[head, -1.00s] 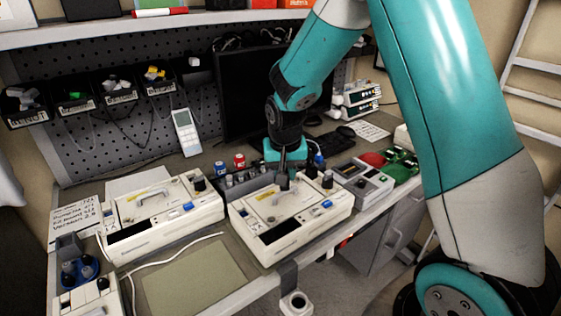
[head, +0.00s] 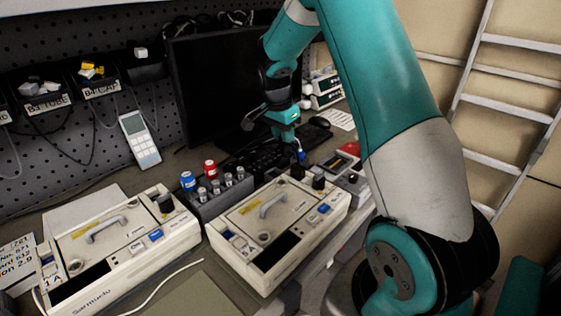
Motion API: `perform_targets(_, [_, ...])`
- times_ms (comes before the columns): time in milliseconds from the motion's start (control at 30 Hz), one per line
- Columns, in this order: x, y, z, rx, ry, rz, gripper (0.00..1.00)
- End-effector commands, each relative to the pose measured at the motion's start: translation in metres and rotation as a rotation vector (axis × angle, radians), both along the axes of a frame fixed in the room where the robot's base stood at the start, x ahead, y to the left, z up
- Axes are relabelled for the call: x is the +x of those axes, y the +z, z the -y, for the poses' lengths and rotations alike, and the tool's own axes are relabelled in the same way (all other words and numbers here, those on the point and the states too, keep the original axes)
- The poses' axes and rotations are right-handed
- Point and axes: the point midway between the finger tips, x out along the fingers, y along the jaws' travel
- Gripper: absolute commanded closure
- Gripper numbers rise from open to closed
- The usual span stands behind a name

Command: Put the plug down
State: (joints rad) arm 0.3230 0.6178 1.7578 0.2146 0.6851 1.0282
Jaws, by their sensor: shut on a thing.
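My gripper (head: 297,143) is at the end of the teal arm, above the desk behind the right pump. It is shut on the plug, which is too small and too hidden by the fingers to make out clearly. A small blue piece (head: 300,156) shows right at the fingertips; I cannot tell whether it is part of the plug or stands behind it. The right cream pump (head: 285,228) has a grey handle, and a black knob (head: 318,182) at its back right. A grey rack (head: 222,202) with several grey-topped pieces stands behind its left side.
A second cream pump (head: 120,245) stands at the left. A blue can (head: 188,181) and a red can (head: 210,169) stand by the rack. A dark monitor (head: 215,90) and a keyboard (head: 255,160) are behind. A grey device (head: 350,183) sits right of the right pump.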

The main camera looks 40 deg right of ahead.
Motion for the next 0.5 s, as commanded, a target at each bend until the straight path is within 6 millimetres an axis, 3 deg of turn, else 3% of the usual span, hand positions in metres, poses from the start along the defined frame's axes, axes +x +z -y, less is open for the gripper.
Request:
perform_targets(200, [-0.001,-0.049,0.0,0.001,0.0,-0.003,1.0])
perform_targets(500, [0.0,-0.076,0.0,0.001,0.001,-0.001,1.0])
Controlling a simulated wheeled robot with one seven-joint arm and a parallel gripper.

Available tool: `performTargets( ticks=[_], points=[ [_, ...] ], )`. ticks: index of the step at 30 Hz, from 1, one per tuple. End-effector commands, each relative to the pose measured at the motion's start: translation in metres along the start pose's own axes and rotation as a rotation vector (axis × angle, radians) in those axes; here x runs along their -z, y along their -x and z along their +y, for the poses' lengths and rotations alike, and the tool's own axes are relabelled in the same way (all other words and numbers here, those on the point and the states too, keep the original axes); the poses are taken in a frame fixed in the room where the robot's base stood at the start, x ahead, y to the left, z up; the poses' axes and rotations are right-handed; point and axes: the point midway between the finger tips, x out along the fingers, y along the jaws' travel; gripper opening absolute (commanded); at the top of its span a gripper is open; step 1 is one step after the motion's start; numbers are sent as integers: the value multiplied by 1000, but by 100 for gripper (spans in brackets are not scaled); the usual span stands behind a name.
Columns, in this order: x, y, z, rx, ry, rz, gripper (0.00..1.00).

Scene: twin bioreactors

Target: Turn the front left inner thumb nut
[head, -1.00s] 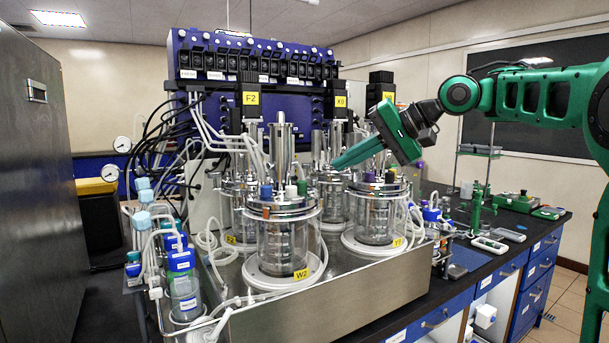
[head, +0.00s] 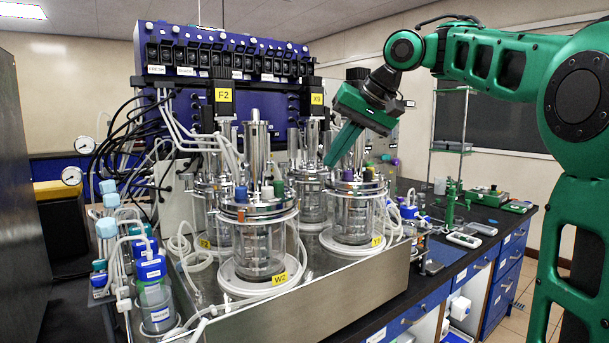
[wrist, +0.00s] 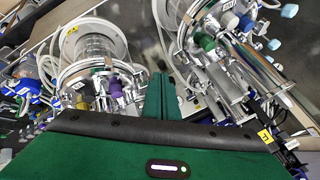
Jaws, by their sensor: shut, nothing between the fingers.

YOUR INSTRUCTIONS.
Working from the data above, extract solely the lines from the one containing "- times_ms (comes" through the one containing "The main camera looks 40 deg right of ahead.", exactly as they appear, both included.

FINISHED TASK.
- times_ms (comes before the columns): time in milliseconds from the motion's start (control at 30 Hz), one per line
- Columns, in this order: x, y, z, rx, ry, rz, gripper (0.00..1.00)
- End-effector commands, each relative to the pose measured at the motion's start: translation in metres and rotation as a rotation vector (axis × angle, radians), both along the axes of a frame fixed in the room where the robot's base stood at the start, x ahead, y to the left, z up
- Axes are relabelled for the call: x is the +x of those axes, y the +z, z the -y, for the poses' lengths and rotations alike, and the tool's own axes are relabelled in the same way (all other words and numbers here, those on the point and the states too, keep the original axes)
- The poses' axes and rotations are right-handed
- Point and axes: the point midway between the finger tips, x out along the fingers, y along the jaws' travel
- Gripper: absolute commanded closure
- Gripper numbers rise from open to closed
- The usual span stands behind a name

Command: Put the plug down
State: (joints rad) arm 0.3230 0.6178 1.7578 0.2146 0.6851 1.0282
Jaws, by their sensor: shut on a thing.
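My gripper (head: 297,143) is at the end of the teal arm, above the desk behind the right pump. It is shut on the plug, which is too small and too hidden by the fingers to make out clearly. A small blue piece (head: 300,156) shows right at the fingertips; I cannot tell whether it is part of the plug or stands behind it. The right cream pump (head: 285,228) has a grey handle, and a black knob (head: 318,182) at its back right. A grey rack (head: 222,202) with several grey-topped pieces stands behind its left side.
A second cream pump (head: 120,245) stands at the left. A blue can (head: 188,181) and a red can (head: 210,169) stand by the rack. A dark monitor (head: 215,90) and a keyboard (head: 255,160) are behind. A grey device (head: 350,183) sits right of the right pump.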

The main camera looks 40 deg right of ahead.

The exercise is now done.